At a time when the retail energy market and suppliers are grappling with the prolific number of proposed changes to the market and consultations on such changes, Ofgem is mindful of striking the right balance between raising standards and stifling innovation in the retail energy market. It is undoubtedly a tricky tightrope to walk. Few would argue that the status quo should be allowed to continue; the volume of recent supplier failures and the number of customers consequently going through the Supplier of Last Resort process risk damaging the willingness of customers to switch to the new and innovative entrants that Ofgem sees as vital to creating effective and valuable competition in the market.

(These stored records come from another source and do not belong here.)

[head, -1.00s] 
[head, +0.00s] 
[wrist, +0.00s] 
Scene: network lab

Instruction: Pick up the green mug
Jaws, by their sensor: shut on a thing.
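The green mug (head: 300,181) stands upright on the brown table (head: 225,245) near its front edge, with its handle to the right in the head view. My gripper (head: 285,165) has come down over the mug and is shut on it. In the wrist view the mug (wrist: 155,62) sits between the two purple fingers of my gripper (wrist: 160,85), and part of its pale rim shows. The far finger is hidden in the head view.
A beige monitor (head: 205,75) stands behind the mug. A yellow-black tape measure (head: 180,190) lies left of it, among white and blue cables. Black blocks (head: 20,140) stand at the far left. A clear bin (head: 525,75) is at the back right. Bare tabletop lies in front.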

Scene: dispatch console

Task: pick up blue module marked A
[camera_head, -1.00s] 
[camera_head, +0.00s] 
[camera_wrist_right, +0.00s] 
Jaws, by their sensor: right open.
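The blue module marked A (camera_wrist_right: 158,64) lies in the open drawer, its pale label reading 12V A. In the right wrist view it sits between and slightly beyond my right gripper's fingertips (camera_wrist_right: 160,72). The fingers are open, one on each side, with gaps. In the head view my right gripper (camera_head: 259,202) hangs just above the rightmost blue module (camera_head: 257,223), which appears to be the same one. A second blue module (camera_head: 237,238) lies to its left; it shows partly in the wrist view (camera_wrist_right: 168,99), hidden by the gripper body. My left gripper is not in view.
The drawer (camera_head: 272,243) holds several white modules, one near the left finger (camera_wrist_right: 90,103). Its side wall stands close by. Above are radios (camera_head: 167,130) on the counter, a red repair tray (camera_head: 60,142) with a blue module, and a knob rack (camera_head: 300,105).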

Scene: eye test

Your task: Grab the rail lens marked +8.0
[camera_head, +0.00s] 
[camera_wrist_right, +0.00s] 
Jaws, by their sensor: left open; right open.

It is perhaps understandable that Ofgem’s proposals lay the groundwork for greater scrutiny and intervention by the regulator but shy away (at this stage at least) from setting the financial barriers to market entry high by requiring the full cost of customer credit balances and government scheme costs to be protected against. Ofgem is likely to want to assess the impact and effectiveness of the ‘half-way’ cost protection measures first.

The consultation acknowledges that Ofgem is separately discussing with the government whether the current arrangements for collecting and mutualising industry scheme costs should be amended in light of changes to the supply market characteristics since the relevant schemes were launched. It remains to be seen whether future changes to the design of ongoing cost-recovery from suppliers under these schemes will be used to reduce the exposure of consumers and compliant suppliers to the unpaid scheme costs of failed suppliers.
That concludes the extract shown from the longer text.